Ginnie Mae last week released its 2023 annual report, including performance information about its Home Equity Conversion Mortgage (HECM)-backed Securities (HMBS) program.
The data included an updated tabulation of the top 10 HMBS issuers in the program, as well as some information about the seizure of the Reverse Mortgage Funding (RMF) servicing portfolio after that lender declared bankruptcy.
In the annual report itself, Ginnie Mae President Alanna McCargo’s accompanying comments directly mention the RMF situation and the necessity for the government-owned corporation to step in to provide stability to the reverse mortgage industry’s liquidity.
“During the first quarter of Fiscal Year 2023, while conventional mortgage lenders and issuers experienced liquidity constraints, the increased pressures on the reverse mortgage sector resulted in the bankruptcy of a large issuer and Ginnie Mae’s seizure of its reverse MBS portfolio,” McCargo said.
The actual seizure took place in December 2022, roughly one month after RMF’s bankruptcy declaration, and also resulted in RMF’s extinguishment from the HMBS issuer program. At the time, both Ginnie Mae and representatives of RMF’s estate emphasized that the transition should be “seamless” for borrowers, and McCargo said that goal was accomplished.

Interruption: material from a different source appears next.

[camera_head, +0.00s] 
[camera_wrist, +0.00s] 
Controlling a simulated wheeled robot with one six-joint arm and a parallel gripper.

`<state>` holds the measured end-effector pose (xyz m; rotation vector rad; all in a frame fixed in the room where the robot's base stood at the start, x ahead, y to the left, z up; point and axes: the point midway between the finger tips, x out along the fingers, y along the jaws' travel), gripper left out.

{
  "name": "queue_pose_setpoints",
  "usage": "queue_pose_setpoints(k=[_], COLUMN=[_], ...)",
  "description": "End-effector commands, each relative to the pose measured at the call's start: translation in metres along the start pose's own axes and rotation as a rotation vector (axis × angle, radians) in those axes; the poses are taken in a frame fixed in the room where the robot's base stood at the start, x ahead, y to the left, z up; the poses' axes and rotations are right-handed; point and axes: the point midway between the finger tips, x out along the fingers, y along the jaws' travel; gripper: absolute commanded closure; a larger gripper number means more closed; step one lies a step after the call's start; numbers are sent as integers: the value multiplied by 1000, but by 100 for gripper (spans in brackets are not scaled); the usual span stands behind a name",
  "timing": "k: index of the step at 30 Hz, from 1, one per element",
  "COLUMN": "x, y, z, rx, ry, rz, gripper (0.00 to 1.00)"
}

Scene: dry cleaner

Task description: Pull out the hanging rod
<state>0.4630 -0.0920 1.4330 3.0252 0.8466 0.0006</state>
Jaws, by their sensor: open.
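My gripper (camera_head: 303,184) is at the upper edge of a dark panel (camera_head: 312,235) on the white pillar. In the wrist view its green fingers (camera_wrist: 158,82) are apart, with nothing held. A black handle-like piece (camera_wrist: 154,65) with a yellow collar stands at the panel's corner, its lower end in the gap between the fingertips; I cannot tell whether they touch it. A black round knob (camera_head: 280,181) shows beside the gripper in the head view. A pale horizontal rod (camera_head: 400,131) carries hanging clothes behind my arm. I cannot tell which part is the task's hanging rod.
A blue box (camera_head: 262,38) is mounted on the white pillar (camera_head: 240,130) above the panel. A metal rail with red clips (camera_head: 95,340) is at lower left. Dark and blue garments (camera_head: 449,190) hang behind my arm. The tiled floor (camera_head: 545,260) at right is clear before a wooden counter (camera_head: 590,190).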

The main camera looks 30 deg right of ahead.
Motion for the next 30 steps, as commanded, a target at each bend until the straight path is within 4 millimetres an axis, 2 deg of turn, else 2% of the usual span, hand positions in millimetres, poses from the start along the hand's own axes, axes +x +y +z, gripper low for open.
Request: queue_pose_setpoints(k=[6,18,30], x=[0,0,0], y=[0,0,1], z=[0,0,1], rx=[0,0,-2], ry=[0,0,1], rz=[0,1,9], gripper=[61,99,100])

“Ginnie Mae executed a seamless transition as it expanded its essential business functions and the associated financial obligations to manage this portfolio,” she said in the report. “Our dedicated team proactively used all available tools to bring stability to the market and ensure seniors were able to access their home equity, showing the industry that Ginnie Mae stands by its Guaranty.”
The assumption of the portfolio, however, strained Ginnie Mae’s existing resources. This led the company to formally request additional financial and staffing resources from Congress earlier this year, and the company is still seeking those resources.
“[Ginnie Mae] did see increases in our FY 2024 budget, and both the House and Senate in their full-year markups supported those,” McCargo told RMD in an exclusive interview this past fall. “Unfortunately, the [continuing resolution] that we’re currently operating under keeps us flat, so it really does slow down our ability to do the hiring and planning that we want and need to do.”
In November, the U.S. Department of Housing and Urban Development (HUD) Office of the Inspector General (OIG) stated that the HMBS portfolio poses a “significant risk” to Ginnie Mae in 2024, largely due to the sensitivity of HECM loans to interest rates. The HUD OIG had also announced earlier that it was opening an inquiry into the extinguishment of RMF from the HMBS program.